### WHAT IS NEEDED
Gather all lines with the word "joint" in them.

### RECORDS FOR THIS TASK
◇ ◇ ◇ ◇

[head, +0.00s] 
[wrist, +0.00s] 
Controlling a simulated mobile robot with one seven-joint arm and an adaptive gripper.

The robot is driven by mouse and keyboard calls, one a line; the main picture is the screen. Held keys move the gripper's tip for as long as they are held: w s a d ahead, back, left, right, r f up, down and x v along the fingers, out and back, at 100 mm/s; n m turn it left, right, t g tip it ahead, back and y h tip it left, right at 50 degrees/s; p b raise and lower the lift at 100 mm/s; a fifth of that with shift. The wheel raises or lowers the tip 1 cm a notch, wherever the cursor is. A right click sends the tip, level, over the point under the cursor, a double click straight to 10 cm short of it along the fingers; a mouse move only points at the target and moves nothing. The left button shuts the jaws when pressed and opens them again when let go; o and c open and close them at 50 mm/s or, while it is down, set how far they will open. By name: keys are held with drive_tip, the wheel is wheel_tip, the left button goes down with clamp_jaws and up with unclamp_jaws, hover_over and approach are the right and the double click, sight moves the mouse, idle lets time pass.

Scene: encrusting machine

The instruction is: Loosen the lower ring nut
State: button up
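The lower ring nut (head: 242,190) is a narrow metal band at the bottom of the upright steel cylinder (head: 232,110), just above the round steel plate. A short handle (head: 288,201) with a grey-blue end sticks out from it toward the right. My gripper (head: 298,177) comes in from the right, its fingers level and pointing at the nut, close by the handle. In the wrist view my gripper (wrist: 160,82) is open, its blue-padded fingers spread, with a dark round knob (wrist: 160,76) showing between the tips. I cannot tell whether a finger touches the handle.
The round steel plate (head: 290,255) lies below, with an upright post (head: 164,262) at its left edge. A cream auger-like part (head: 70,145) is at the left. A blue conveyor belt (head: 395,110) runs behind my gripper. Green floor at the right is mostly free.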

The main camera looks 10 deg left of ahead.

◇ ◇ ◇ ◇

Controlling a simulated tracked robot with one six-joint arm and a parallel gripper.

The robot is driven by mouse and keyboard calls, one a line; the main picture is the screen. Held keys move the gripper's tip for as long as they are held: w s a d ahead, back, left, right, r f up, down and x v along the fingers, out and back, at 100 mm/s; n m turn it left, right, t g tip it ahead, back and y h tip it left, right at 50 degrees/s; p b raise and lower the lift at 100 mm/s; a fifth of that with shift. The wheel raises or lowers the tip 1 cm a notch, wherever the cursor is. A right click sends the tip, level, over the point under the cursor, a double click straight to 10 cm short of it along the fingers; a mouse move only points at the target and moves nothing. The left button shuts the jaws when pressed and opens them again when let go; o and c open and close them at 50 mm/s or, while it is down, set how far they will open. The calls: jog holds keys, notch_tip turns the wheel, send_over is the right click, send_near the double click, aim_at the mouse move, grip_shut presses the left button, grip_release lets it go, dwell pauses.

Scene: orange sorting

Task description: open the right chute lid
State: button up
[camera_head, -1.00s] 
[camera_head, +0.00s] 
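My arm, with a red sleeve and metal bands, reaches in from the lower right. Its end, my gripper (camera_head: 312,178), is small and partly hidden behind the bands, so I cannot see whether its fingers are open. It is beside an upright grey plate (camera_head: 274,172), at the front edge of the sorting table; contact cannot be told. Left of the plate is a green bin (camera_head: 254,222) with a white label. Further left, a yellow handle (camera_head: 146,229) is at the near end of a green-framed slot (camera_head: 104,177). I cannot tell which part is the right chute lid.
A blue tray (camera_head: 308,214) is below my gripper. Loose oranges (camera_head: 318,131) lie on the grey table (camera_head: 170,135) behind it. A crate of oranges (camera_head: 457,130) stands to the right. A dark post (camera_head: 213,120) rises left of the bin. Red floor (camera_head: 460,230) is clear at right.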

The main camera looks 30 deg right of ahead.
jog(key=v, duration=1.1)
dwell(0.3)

◇ ◇ ◇ ◇

### THE ANSWER
Controlling a simulated mobile robot with one seven-joint arm and an adaptive gripper.
Controlling a simulated tracked robot with one six-joint arm and a parallel gripper.

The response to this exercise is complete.